The history of atomic mass and the mole (the two are quite interconnected) goes back to the early 19th century to John Dalton, the father of atomic theory. The unified atomic mass unit is named after him. Scientists of that era were just learning about elements; the periodic table was 60 years in Dalton's future. Dalton initially proposed using hydrogen as the basis. Issues of measurability and repeatability quickly cropped up. So did mistakes. Dalton, for example, thought water was HO rather than H2O.
These issues resulted in chemists switching to to an oxygen-based standard based on the oxygen found on Earth. (That elements can come in multiple isotopes was not known at this time.) Physicists' investigations at the atomic level caused them to develop their own standard in the 20th century, based on 16O rather than the natural mix of 16O, 17O, and 18O (atomic masses: 15.994915, 16.999131, and 17.999161, respectively, with a nominal mix of 379.9 ppm for 17O, 2005.20 ppm for 18O, and the remainder 16O) used by chemists.
The natural mix of the various isotopes of oxygen is not constant.
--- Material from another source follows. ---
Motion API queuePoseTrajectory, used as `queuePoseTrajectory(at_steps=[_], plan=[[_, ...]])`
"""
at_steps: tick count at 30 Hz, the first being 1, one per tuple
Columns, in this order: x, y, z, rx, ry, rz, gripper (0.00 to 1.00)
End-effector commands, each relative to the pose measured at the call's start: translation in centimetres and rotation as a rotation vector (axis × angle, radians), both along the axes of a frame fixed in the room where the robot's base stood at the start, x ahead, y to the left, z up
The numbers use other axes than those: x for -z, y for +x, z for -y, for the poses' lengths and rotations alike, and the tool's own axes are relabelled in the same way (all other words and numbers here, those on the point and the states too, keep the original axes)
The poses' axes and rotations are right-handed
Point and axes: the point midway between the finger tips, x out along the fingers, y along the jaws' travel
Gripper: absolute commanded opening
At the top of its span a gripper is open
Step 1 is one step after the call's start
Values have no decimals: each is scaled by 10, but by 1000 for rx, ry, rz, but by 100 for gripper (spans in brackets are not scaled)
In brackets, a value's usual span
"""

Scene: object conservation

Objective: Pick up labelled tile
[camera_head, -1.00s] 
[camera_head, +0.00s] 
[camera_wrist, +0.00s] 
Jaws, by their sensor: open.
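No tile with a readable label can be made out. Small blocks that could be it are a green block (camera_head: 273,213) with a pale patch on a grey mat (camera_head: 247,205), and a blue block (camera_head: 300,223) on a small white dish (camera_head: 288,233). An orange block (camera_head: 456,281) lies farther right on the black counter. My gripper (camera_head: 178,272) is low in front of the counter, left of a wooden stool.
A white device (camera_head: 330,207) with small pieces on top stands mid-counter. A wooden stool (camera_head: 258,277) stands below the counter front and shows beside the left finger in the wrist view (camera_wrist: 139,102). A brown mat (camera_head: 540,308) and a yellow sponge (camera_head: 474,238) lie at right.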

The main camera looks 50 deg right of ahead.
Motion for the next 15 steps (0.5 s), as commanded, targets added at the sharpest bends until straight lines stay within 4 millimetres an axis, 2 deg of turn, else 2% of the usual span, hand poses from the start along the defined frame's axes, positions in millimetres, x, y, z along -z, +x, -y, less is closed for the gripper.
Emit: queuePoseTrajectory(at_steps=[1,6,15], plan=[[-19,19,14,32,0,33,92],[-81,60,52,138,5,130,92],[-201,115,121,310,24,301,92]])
It varies with time, place, and climate. Improved measurements and more widespread usage made repeatability become a significant issue by the middle of 20th century. The primary cause is natural variations in the two most common isotopes of oxygen, 16O (the dominant isotope) and 18O (about 2000 parts per million, on average). The IUPAC Technical Report on atomic weights of the elements lists the atomic weight of naturally occurring oxygen as varying from 15.99903 to 15.99977.
The primary cause of these natural variations is the preferential evaporation and precipitation of water molecules based on various isotopes of oxygen. Water based on 16O evaporates more slightly readily than does water based on 18O, making tropical oceans a bit concentrated in 18O compared to average. On the flip side, water based on 18O precipitates slightly more readily than does water based on 16O. This makes precipitation in the tropics have slightly higher 18O concentrations compared to nominal, and it makes precipitation in high latitudes have slightly lower 18O concentrations compared to nominal.
Physicists had a solution: Switch to their isotopically pure 16O standard. This would have represented an unacceptably large change (275 ppm) in chemistry's oxygen-based standard. It would have required textbooks, reference books, and perhaps most importantly, the recipes used at refineries and other chemical factories to have been rewritten. The commercial costs would have been immense. It's important to keep in kind that metrology exists first and foremost to support commerce. Chemists therefore balked at that suggestion made by physicists.
The carbon-based standard represented a nice compromise. By chance, defining the atomic mass as 1/16th of the mass of a mole of oxygen comprising a natural mix of 16O, 17O, and 18O is very close to a standard defining the atomic mass as 1/12 the mass of a mole of 12C . This represented a 42 ppm change from the chemists' natural oxygen standard as compared to the 275 ppm change that would have resulted from changing to 1/16 of the mass of a mole of 16O . This new standard was based on a pure isotope, thereby keeping physicists happy, and it represented an acceptably small departure from the past, thereby keeping chemists and commerce happy.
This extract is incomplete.